Cretaceous and Jurassic redbeds have been sampled from South and Southwest Yunnan, China, for paleomagnetic study. The paleomagnetic directions resolved from the Cretaceous rocks indicate that the Xiaguan area, which is located on the Red River fault, has not been rotated with respect to stable Eurasia since at least Late Cretaceous times and that the Jinggu-Mengla area 200–400 km farther south has been rotated by 46–65° clockwise. The Jurassic results reveal the same rotation pattern. At face value, the differences between the observed Cretaceous paleolatitudes and those predicted from the Eurasian apparent polar wander path (APWP) indicate a southward extrusion of the region, but the amount of extrusion is not large enough to be resolved by paleomagnetic methods.
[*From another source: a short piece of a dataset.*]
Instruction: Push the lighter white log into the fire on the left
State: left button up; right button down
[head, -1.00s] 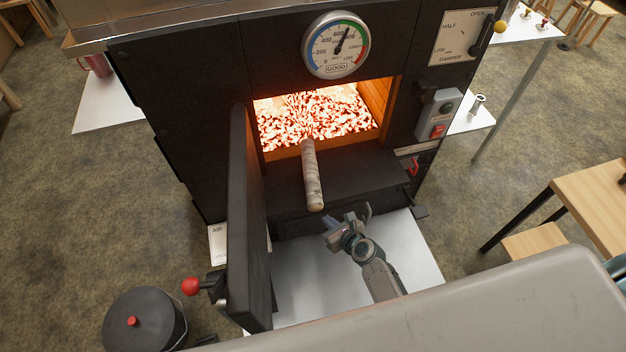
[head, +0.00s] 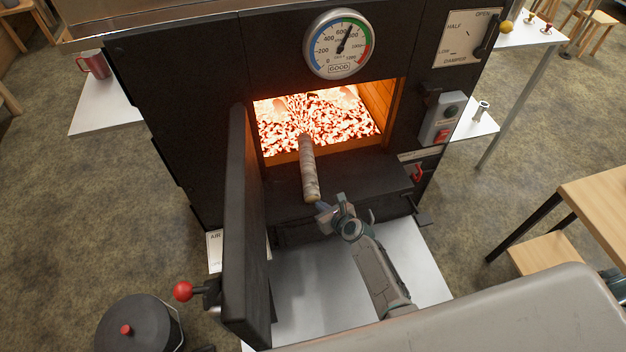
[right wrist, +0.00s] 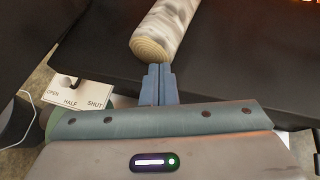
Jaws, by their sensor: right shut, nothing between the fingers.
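The white log (head: 308,168) lies on the black ledge of the firebox mouth, its far end at the glowing fire (head: 310,120) and its near end toward me. My right gripper (head: 324,211) is shut and empty, with its fingertips right at the log's near end. In the right wrist view, the log's cut end (right wrist: 152,48) sits just beyond the shut fingertips (right wrist: 160,68); I cannot tell whether they touch. My left gripper is not in view.
The black firebox door (head: 240,225) stands open on the left, with a red-knobbed handle (head: 183,291). A switch box (head: 441,118) is right of the opening. A black lidded bucket (head: 137,328) stands at lower left. A wooden table (head: 600,205) is at right.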

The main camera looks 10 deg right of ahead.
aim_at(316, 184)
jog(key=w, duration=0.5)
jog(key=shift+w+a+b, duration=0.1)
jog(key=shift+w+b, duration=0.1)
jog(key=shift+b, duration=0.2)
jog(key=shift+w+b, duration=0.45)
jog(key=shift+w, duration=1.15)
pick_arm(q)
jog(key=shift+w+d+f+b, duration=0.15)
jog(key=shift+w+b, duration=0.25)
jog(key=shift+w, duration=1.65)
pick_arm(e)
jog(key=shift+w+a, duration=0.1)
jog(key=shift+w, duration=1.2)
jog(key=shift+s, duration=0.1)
Comparison with Mesozoic paleomagnetic data from central Yunnan, northern Thailand and northwestern Borneo suggests that the Red River fault is not a demarcation between unrotated and significantly rotated regions, and that Sundaland did not respond to the India-Asia collision as a single coherent unit. The existing paleomagnetic data from East Asia appear to indicate that the crust in central Tibet and Tien Shan north of Tarim directly in front of the Indian indentor has been substantially shortened and thickened whereas the crust in the syntaxial areas has probably been largely squeezed out. To further evaluate the relative importance of crustal thickening and extrusion in the tectonic evolution of the Tibetan plateau, paleomagnetic investigation should be intensified in the bounding zones to the Indian indentor and be expanded into the Cenozoic sedimentary rocks in Tibet and surrounding regions.